The American housing stock continues to age, especially as residential construction continues its modest rebound after the Great Recession. According to the latest 2013 American Housing Survey (AHS), published by the Department of Housing and Urban Development, the median age of owner-occupied homes is 37 years old, compared to only 27 years old in 1993. This aging trend signals a growing market for remodelers, as older structures normally require additional remodeling and renovations. It also implies additional demand for more new construction over the long run.
Approximately 2/3 of owner-occupied homes in the U.S. were built before 1980, with 40% built before 1970. Homes constructed after 2000 account for just 17% of the owner-occupied homes. And newly built owner-occupied homes constructed after 2010 only make up 2% of the housing stock according to the 2013 AHS.

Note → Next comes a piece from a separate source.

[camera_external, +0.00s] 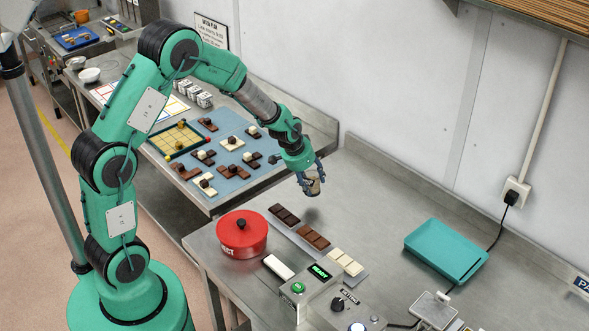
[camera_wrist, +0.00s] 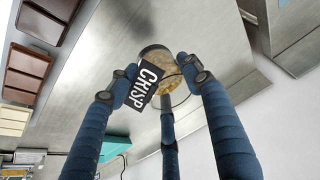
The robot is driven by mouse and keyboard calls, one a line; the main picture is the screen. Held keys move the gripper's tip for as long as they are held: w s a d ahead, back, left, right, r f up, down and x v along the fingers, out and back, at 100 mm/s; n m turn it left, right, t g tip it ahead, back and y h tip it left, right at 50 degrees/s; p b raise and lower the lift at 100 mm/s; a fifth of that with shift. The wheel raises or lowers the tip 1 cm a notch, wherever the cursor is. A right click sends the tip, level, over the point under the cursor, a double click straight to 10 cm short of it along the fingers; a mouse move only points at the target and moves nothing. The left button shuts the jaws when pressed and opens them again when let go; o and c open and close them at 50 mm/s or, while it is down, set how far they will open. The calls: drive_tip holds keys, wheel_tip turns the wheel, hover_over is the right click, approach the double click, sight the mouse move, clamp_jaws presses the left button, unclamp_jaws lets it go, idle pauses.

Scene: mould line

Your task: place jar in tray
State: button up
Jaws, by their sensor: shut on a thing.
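My gripper (camera_external: 309,178) is shut on a small jar (camera_external: 315,187) and holds it above the steel bench, behind the row of chocolate slabs. In the wrist view the blue fingers of my gripper (camera_wrist: 160,85) close around the jar (camera_wrist: 155,54), which has tan contents and a black label reading "CRISP". A shallow teal tray (camera_external: 447,251) lies on the bench to the right, well apart from the jar. A teal edge, likely of the tray (camera_wrist: 117,143), shows partly behind a finger in the wrist view.
A red lidded pot (camera_external: 241,235) and dark, brown and white chocolate slabs (camera_external: 313,238) stand left of the tray. A control box (camera_external: 320,290) with a green display is at the front. A cable runs behind the tray to a wall socket (camera_external: 515,192). The bench between jar and tray is clear.

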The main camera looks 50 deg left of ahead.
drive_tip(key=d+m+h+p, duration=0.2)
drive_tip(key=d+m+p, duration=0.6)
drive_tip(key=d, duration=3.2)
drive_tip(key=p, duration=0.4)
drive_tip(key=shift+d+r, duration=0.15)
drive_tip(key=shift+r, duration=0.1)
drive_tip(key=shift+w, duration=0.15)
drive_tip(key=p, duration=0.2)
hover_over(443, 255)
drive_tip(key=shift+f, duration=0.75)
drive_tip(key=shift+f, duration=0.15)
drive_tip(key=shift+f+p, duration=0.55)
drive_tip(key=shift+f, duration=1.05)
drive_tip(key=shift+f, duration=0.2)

The impact of the aging housing stock can be seen in the age distribution of owner-occupied homes. The share of housing stock that is over 34 years old in 2013 has increased significantly. It was 57% in 2013, but only 41% in 1993 and 46% in 2003.
In contrast, the share of new construction in 2013 (i.e. owner-occupied houses less than four years old is 2%) is notably smaller than in 1993 and in 2003, when 6% of homes were built within four years. Clearly, the smaller share of new construction, together with an aging housing stock, represents an opportunity for builders and developers, as housing demand is steadily increasing over time.
The age of housing varies with average household income and household size. According to the data from the 2013 American Community Survey (ACS), households with higher family income and larger household size tend to live in the residential units built in recent years.
In 2013, the average household income for homes built after 2010 was $110,099, higher than $81,213 average for those living in homes built before 1969. Household size decreases with the age of housing. Homes built after 2010 have on average 2.87 people living in them, compared to 2.47 people for homes built before 1969. This is consistent with the fact that new home buyers have more purchasing power and larger families.
The age of housing stock is not evenly distributed across the United States. Based on the 2013 ACS, the geographic distribution of median housing age is regionally clustered. On average, New York had the oldest homes with a median of 55 years old, followed by Massachusetts at 52 years old. The median age of housing stock in the District of Columbia is 74. But it is not a perfect comparison with other states, since it is comprised of urban areas. The youngest homes are mostly located in the West. The median age of homes in Nevada is only 18, followed by Arizona at 23.
The geographic distribution of the age of owner-occupied housing stock is strongly correlated with the population changes from 2000 to 2013. These population changes, including both natural growth and intrastate movement, reflect the evolution of demand for housing. Nevada, the state with the largest change in population, also has the youngest housing stock.
The age of housing stock is an important indicator for housing market going forward. Aging homes require remodeling and renovations, as these structures are, for example, less energy-efficient than new construction.